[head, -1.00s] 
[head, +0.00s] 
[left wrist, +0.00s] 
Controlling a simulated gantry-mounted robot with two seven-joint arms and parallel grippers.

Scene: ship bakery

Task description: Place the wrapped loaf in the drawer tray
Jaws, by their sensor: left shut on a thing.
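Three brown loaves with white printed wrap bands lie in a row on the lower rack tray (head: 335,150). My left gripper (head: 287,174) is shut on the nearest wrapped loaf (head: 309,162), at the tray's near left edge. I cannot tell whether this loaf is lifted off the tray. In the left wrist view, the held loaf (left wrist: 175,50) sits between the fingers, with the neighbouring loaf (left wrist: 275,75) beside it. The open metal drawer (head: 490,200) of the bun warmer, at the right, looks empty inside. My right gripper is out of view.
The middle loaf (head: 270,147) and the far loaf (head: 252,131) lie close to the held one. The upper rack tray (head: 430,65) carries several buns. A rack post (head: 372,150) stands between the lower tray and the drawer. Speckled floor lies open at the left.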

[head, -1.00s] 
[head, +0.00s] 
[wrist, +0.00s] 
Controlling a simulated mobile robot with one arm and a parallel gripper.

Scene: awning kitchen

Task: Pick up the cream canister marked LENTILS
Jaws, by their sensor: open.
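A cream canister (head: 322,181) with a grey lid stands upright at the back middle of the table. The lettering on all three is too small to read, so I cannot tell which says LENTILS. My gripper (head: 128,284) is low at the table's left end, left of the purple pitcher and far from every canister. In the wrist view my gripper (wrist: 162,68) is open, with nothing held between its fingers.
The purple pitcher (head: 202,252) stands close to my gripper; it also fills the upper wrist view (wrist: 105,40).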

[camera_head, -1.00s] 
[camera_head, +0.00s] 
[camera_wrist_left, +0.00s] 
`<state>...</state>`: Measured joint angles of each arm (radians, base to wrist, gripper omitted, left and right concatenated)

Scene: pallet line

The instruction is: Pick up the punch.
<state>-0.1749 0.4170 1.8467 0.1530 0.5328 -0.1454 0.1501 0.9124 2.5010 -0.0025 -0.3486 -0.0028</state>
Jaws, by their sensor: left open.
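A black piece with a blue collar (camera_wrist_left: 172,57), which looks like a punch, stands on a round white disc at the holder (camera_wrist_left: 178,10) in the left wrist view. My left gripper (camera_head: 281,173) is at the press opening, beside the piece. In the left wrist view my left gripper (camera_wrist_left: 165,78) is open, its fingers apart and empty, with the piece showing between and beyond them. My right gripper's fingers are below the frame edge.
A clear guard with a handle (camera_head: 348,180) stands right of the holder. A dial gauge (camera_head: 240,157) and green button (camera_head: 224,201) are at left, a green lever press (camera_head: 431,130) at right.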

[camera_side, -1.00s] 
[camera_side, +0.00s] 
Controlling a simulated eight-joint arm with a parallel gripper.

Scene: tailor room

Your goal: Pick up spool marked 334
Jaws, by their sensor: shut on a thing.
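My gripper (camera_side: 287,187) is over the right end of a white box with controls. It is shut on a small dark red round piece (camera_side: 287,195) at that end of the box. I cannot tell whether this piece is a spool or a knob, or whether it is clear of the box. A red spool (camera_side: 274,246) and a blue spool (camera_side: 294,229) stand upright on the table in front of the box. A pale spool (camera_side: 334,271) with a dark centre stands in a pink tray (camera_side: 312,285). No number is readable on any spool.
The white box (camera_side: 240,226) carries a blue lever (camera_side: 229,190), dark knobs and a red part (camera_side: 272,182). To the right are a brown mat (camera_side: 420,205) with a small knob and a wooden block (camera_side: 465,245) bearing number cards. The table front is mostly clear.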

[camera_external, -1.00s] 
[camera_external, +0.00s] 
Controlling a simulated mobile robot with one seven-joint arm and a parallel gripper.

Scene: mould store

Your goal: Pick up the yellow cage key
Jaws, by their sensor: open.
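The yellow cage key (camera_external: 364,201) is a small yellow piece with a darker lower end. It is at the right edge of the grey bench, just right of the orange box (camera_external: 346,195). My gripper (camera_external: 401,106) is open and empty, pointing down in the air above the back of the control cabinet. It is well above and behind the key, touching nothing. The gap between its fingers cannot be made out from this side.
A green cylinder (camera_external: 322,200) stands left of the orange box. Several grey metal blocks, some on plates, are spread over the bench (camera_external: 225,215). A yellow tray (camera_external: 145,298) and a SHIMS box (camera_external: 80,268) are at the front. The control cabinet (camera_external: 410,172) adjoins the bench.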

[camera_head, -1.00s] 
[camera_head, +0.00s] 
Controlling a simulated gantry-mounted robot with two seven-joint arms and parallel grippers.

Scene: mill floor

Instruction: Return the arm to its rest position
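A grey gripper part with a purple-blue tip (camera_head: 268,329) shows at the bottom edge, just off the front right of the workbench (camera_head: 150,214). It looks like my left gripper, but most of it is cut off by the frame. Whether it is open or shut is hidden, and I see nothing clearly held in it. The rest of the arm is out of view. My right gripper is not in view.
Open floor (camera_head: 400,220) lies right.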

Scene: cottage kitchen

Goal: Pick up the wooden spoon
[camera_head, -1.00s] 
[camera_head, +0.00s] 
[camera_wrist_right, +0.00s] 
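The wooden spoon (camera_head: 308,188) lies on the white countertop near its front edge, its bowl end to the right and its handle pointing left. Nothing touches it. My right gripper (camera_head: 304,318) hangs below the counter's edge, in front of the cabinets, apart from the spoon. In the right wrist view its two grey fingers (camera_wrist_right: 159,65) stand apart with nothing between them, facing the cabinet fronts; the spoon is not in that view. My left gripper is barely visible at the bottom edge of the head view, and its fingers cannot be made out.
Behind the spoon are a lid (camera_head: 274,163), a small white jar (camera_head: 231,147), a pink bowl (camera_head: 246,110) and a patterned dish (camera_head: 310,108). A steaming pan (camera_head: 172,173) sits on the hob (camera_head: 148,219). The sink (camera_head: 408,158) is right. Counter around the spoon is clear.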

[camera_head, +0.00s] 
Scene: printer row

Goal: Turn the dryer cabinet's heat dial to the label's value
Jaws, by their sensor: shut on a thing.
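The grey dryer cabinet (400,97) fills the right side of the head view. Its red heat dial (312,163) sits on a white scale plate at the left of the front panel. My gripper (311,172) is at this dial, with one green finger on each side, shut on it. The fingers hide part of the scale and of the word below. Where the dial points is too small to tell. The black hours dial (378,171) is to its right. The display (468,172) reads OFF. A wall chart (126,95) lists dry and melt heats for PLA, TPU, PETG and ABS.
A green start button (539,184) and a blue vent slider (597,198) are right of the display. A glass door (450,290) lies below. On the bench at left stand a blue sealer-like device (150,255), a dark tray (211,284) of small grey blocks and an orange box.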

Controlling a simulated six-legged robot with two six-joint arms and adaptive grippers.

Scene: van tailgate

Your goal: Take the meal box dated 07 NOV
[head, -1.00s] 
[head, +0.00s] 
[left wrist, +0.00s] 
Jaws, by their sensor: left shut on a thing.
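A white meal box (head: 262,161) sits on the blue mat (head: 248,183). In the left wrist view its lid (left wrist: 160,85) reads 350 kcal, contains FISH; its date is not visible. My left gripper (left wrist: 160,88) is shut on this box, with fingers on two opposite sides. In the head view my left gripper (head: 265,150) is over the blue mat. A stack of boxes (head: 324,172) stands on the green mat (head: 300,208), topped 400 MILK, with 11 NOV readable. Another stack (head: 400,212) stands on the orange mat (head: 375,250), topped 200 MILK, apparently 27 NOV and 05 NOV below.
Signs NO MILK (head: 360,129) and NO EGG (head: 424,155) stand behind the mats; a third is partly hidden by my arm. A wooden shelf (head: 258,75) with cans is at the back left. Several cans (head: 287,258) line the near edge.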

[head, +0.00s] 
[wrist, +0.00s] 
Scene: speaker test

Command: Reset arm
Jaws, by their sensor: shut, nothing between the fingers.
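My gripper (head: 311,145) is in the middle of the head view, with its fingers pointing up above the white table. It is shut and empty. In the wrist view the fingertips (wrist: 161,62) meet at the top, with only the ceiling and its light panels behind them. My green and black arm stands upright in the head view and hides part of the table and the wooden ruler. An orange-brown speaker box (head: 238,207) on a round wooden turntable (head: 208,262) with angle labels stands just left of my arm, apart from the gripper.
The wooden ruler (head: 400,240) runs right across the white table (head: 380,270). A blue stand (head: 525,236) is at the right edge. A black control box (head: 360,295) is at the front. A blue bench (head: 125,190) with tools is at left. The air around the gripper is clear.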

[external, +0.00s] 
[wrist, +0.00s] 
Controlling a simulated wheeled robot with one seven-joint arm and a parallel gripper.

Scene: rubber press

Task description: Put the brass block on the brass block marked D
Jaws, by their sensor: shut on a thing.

Objective ▸ Emit an exact copy of the lines spanning the start of the records to the line containing "Task description: Place", inclusive, and no other output.

Finished answer ▸
[head, -1.00s] 
[head, +0.00s] 
[left wrist, +0.00s] 
Controlling a simulated gantry-mounted robot with two seven-joint arms and parallel grippers.

Scene: ship bakery

Task description: Place the wrapped loaf in the drawer tray

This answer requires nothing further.